• **What the exercise asks**
Below are some records; reproduce every one of them exactly.

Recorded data
++++
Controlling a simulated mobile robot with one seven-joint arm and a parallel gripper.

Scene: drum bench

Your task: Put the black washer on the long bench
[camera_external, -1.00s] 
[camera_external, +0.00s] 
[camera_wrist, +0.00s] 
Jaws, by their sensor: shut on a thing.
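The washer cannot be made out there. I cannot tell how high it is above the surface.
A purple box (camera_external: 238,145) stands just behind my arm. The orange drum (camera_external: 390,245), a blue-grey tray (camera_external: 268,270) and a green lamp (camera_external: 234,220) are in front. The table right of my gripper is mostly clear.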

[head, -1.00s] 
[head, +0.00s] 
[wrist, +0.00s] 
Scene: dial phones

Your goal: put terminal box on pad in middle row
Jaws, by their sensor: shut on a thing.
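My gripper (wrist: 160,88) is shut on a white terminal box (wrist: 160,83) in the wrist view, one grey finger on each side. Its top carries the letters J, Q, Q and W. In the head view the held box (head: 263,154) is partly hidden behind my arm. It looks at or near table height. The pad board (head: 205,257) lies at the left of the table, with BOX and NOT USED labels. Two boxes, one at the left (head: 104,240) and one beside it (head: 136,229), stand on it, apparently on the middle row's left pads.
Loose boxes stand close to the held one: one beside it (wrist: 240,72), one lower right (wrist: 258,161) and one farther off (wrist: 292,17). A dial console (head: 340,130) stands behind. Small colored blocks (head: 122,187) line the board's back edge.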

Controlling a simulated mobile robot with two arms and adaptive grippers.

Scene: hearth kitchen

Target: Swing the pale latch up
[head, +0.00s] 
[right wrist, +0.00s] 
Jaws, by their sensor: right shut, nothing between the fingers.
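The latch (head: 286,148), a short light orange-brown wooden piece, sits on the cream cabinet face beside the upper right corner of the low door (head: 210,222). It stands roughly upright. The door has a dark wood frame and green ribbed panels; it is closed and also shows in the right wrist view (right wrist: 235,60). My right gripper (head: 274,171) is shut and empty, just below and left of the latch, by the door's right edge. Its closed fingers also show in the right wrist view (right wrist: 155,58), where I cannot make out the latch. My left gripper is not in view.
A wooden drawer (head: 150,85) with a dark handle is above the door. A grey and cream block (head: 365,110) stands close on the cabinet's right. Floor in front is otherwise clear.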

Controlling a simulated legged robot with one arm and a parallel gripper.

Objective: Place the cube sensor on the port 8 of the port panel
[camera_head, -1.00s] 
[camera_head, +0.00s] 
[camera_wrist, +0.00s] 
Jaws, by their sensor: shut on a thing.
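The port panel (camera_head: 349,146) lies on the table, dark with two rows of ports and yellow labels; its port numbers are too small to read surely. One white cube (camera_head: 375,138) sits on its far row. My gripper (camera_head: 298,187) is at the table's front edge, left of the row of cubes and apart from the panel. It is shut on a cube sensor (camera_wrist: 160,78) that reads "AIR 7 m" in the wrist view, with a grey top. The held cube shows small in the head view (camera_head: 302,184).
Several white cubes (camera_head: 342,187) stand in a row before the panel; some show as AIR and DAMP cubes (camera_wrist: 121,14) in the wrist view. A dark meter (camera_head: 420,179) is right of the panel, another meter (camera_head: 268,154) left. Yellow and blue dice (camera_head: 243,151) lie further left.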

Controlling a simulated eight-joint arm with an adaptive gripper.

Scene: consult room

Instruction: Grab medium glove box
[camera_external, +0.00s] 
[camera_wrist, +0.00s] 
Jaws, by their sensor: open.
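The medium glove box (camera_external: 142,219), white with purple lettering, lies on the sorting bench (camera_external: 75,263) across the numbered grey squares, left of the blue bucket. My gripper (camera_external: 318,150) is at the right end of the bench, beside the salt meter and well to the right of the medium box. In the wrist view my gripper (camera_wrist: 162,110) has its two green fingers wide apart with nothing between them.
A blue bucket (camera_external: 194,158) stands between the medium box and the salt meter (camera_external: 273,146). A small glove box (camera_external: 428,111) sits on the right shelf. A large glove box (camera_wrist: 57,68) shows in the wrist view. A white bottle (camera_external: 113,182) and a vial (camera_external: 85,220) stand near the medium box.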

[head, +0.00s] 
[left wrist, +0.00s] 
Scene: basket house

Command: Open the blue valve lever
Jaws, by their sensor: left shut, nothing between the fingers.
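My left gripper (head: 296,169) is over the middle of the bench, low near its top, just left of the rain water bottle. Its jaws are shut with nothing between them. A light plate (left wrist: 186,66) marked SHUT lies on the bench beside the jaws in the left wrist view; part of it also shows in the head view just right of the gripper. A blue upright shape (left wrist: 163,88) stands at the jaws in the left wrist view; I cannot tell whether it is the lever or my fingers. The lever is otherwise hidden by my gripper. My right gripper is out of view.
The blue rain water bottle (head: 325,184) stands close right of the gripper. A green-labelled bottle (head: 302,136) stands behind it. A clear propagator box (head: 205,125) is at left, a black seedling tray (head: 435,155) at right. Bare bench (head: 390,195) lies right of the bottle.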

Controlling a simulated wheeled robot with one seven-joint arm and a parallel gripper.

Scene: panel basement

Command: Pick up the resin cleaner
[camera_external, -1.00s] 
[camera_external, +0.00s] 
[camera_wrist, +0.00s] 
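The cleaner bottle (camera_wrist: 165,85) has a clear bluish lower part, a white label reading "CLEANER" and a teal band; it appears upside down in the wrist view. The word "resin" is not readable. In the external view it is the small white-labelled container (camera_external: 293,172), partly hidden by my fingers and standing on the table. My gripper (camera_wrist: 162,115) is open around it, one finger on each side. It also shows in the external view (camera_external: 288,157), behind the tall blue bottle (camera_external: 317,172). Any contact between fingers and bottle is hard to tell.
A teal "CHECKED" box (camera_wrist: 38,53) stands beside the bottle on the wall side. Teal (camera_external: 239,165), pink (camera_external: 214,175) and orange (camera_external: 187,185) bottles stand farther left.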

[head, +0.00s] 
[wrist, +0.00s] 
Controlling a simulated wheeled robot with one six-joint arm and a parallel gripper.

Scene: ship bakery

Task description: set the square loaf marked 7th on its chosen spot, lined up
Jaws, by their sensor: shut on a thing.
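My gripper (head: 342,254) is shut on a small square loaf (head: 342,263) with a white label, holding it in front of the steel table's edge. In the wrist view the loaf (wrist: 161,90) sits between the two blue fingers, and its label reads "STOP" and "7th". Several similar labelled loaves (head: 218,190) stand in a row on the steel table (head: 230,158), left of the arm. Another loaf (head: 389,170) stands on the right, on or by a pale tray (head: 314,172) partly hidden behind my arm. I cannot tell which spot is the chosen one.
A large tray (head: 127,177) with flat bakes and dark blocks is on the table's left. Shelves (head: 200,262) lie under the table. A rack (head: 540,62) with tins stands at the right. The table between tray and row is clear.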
++++
• **The answer**
Controlling a simulated mobile robot with one seven-joint arm and a parallel gripper.

Scene: drum bench

Your task: Put the black washer on the long bench
[camera_external, -1.00s] 
[camera_external, +0.00s] 
[camera_wrist, +0.00s] 
Jaws, by their sensor: shut on a thing.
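The washer cannot be made out there. I cannot tell how high it is above the surface.
A purple box (camera_external: 238,145) stands just behind my arm. The orange drum (camera_external: 390,245), a blue-grey tray (camera_external: 268,270) and a green lamp (camera_external: 234,220) are in front. The table right of my gripper is mostly clear.

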[head, -1.00s] 
[head, +0.00s] 
[wrist, +0.00s] 
Scene: dial phones

Your goal: put terminal box on pad in middle row
Jaws, by their sensor: shut on a thing.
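My gripper (wrist: 160,88) is shut on a white terminal box (wrist: 160,83) in the wrist view, one grey finger on each side. Its top carries the letters J, Q, Q and W. In the head view the held box (head: 263,154) is partly hidden behind my arm. It looks at or near table height. The pad board (head: 205,257) lies at the left of the table, with BOX and NOT USED labels. Two boxes, one at the left (head: 104,240) and one beside it (head: 136,229), stand on it, apparently on the middle row's left pads.
Loose boxes stand close to the held one: one beside it (wrist: 240,72), one lower right (wrist: 258,161) and one farther off (wrist: 292,17). A dial console (head: 340,130) stands behind. Small colored blocks (head: 122,187) line the board's back edge.

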Controlling a simulated mobile robot with two arms and adaptive grippers.

Scene: hearth kitchen

Target: Swing the pale latch up
[head, +0.00s] 
[right wrist, +0.00s] 
Jaws, by their sensor: right shut, nothing between the fingers.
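The latch (head: 286,148), a short light orange-brown wooden piece, sits on the cream cabinet face beside the upper right corner of the low door (head: 210,222). It stands roughly upright. The door has a dark wood frame and green ribbed panels; it is closed and also shows in the right wrist view (right wrist: 235,60). My right gripper (head: 274,171) is shut and empty, just below and left of the latch, by the door's right edge. Its closed fingers also show in the right wrist view (right wrist: 155,58), where I cannot make out the latch. My left gripper is not in view.
A wooden drawer (head: 150,85) with a dark handle is above the door. A grey and cream block (head: 365,110) stands close on the cabinet's right. Floor in front is otherwise clear.

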Controlling a simulated legged robot with one arm and a parallel gripper.

Objective: Place the cube sensor on the port 8 of the port panel
[camera_head, -1.00s] 
[camera_head, +0.00s] 
[camera_wrist, +0.00s] 
Jaws, by their sensor: shut on a thing.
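The port panel (camera_head: 349,146) lies on the table, dark with two rows of ports and yellow labels; its port numbers are too small to read surely. One white cube (camera_head: 375,138) sits on its far row. My gripper (camera_head: 298,187) is at the table's front edge, left of the row of cubes and apart from the panel. It is shut on a cube sensor (camera_wrist: 160,78) that reads "AIR 7 m" in the wrist view, with a grey top. The held cube shows small in the head view (camera_head: 302,184).
Several white cubes (camera_head: 342,187) stand in a row before the panel; some show as AIR and DAMP cubes (camera_wrist: 121,14) in the wrist view. A dark meter (camera_head: 420,179) is right of the panel, another meter (camera_head: 268,154) left. Yellow and blue dice (camera_head: 243,151) lie further left.

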Controlling a simulated eight-joint arm with an adaptive gripper.

Scene: consult room

Instruction: Grab medium glove box
[camera_external, +0.00s] 
[camera_wrist, +0.00s] 
Jaws, by their sensor: open.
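The medium glove box (camera_external: 142,219), white with purple lettering, lies on the sorting bench (camera_external: 75,263) across the numbered grey squares, left of the blue bucket. My gripper (camera_external: 318,150) is at the right end of the bench, beside the salt meter and well to the right of the medium box. In the wrist view my gripper (camera_wrist: 162,110) has its two green fingers wide apart with nothing between them.
A blue bucket (camera_external: 194,158) stands between the medium box and the salt meter (camera_external: 273,146). A small glove box (camera_external: 428,111) sits on the right shelf. A large glove box (camera_wrist: 57,68) shows in the wrist view. A white bottle (camera_external: 113,182) and a vial (camera_external: 85,220) stand near the medium box.

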[head, +0.00s] 
[left wrist, +0.00s] 
Scene: basket house

Command: Open the blue valve lever
Jaws, by their sensor: left shut, nothing between the fingers.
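My left gripper (head: 296,169) is over the middle of the bench, low near its top, just left of the rain water bottle. Its jaws are shut with nothing between them. A light plate (left wrist: 186,66) marked SHUT lies on the bench beside the jaws in the left wrist view; part of it also shows in the head view just right of the gripper. A blue upright shape (left wrist: 163,88) stands at the jaws in the left wrist view; I cannot tell whether it is the lever or my fingers. The lever is otherwise hidden by my gripper. My right gripper is out of view.
The blue rain water bottle (head: 325,184) stands close right of the gripper. A green-labelled bottle (head: 302,136) stands behind it. A clear propagator box (head: 205,125) is at left, a black seedling tray (head: 435,155) at right. Bare bench (head: 390,195) lies right of the bottle.

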Controlling a simulated wheeled robot with one seven-joint arm and a parallel gripper.

Scene: panel basement

Command: Pick up the resin cleaner
[camera_external, -1.00s] 
[camera_external, +0.00s] 
[camera_wrist, +0.00s] 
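The cleaner bottle (camera_wrist: 165,85) has a clear bluish lower part, a white label reading "CLEANER" and a teal band; it appears upside down in the wrist view. The word "resin" is not readable. In the external view it is the small white-labelled container (camera_external: 293,172), partly hidden by my fingers and standing on the table. My gripper (camera_wrist: 162,115) is open around it, one finger on each side. It also shows in the external view (camera_external: 288,157), behind the tall blue bottle (camera_external: 317,172). Any contact between fingers and bottle is hard to tell.
A teal "CHECKED" box (camera_wrist: 38,53) stands beside the bottle on the wall side. Teal (camera_external: 239,165), pink (camera_external: 214,175) and orange (camera_external: 187,185) bottles stand farther left.

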[head, +0.00s] 
[wrist, +0.00s] 
Controlling a simulated wheeled robot with one six-joint arm and a parallel gripper.

Scene: ship bakery

Task description: set the square loaf marked 7th on its chosen spot, lined up
Jaws, by their sensor: shut on a thing.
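My gripper (head: 342,254) is shut on a small square loaf (head: 342,263) with a white label, holding it in front of the steel table's edge. In the wrist view the loaf (wrist: 161,90) sits between the two blue fingers, and its label reads "STOP" and "7th". Several similar labelled loaves (head: 218,190) stand in a row on the steel table (head: 230,158), left of the arm. Another loaf (head: 389,170) stands on the right, on or by a pale tray (head: 314,172) partly hidden behind my arm. I cannot tell which spot is the chosen one.
A large tray (head: 127,177) with flat bakes and dark blocks is on the table's left. Shelves (head: 200,262) lie under the table. A rack (head: 540,62) with tins stands at the right. The table between tray and row is clear.

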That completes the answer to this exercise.